Vamos ver outro exemplo: consideramos um absurdo não dar socorro a alguém que sofreu um acidente na estrada, mas damos pouca bola para a fome na África. Isso porque nossos ancestrais não evoluíram num ambiente em que se tinha conhecimento da situação global. Dessa forma o nosso cérebro é construído para ter sua emoção acionada pelas pessoas que estão próximas a nós. As sociedades mais avançadas já chegaram a um estado da evolução diferente, e nelas o social prevalece. O nosso continente ainda prima pelo cordial, e esse comportamento se reflete nos nossos governantes de forma clara, onde a distinção entre o público e o privado não existe. O Senhor Senador não consegue ver problema em usar um bem público para levá-lo a um implante de cabelo. 

Segundo Greene, há uma área do cérebro onde os sinais emocionais são organizados, e as pessoas acidentadas com danos nessa área (córtex pré frontal ventromedial ???), dão a mesma resposta às duas situações citadas acima (1 contra 5). 

A emoção, por consequência, é quem dita o nosso comportamento nos Dilemas Morais, e ela até que resolve bem esses dilemas dentro da nossa própria tribo. A coisa complica pelo fato de existirem muitas tribos, e as nossas emoções podem não ser as mesmas da tribo do lado. A intuição não vai resolver problemas que afetam tribos diferentes, já que elas podem ter soluções distintas das nossas para um determinado problema. Podemos citar por exemplo o aquecimento global, ou a distribuição de renda, ou o aborto. Há os que defendem que toda decisão é individual, e no caso do aborto a decisão cabe à mulher que carrega o feto. Já na outra tribo há os que defendem que o direito á vida se iniciou quando o feto foi gerado. Como os dois lados defendem direitos que consideram legítimos e no entanto são totalmente antagônicos, não existe a possibilidade de consenso.

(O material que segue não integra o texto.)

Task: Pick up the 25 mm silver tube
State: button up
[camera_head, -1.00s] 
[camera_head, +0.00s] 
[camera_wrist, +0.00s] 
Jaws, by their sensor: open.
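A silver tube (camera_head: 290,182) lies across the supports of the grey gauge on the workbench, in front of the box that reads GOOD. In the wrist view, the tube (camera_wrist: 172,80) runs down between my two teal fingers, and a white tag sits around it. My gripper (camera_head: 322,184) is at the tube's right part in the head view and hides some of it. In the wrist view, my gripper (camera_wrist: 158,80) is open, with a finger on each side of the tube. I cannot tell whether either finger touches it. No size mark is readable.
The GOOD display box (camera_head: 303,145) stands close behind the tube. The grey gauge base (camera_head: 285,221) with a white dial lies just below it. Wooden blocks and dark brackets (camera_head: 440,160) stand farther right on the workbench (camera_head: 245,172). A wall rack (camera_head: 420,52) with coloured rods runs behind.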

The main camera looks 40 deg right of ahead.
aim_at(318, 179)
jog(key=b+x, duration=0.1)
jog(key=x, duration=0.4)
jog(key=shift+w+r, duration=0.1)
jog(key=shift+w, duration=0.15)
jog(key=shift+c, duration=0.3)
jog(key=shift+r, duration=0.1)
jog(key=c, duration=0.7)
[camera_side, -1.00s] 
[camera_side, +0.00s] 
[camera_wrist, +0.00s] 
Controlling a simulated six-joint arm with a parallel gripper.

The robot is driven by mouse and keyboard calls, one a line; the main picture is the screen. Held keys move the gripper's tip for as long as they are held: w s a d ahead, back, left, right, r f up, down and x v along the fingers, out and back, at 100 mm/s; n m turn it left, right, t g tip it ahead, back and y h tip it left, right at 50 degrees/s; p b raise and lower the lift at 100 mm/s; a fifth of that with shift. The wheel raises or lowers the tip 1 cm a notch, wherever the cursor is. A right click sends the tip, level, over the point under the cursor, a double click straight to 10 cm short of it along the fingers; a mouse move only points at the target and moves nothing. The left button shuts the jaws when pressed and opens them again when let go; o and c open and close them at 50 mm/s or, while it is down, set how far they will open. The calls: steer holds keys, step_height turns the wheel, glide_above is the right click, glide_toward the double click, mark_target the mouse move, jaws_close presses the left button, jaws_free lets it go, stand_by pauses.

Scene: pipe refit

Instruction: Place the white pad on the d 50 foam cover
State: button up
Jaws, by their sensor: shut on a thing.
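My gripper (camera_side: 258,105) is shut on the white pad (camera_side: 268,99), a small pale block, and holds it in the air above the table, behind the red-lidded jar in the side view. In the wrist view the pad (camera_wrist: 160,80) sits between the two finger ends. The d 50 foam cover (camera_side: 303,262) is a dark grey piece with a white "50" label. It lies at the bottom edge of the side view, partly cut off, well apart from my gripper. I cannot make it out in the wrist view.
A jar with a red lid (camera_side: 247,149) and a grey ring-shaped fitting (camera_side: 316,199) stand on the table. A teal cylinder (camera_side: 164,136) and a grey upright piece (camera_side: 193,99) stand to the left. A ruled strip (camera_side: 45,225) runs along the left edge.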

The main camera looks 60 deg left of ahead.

É aí que Greene se torna mais polêmico e instigante. Para ele, nos progressos morais já conquistados, faz sentido se falar em direitos. Ele dá como exemplo o movimento pelos direitos civis nos Estados Unidos. Não existem mais argumentos sustentáveis para se contestar as conquistas alcançadas nessa área. O mesmo se dá, por extensão com a discussão Gay atual: basta trocarmos a cor da pele pela preferência sexual e vemos que o direito dos Gays é o mesmo dos negros nos anos 60; quem se dispõe a contestar esse fato não é mais que um pária social que o tempo vai se encarregar de eliminar. 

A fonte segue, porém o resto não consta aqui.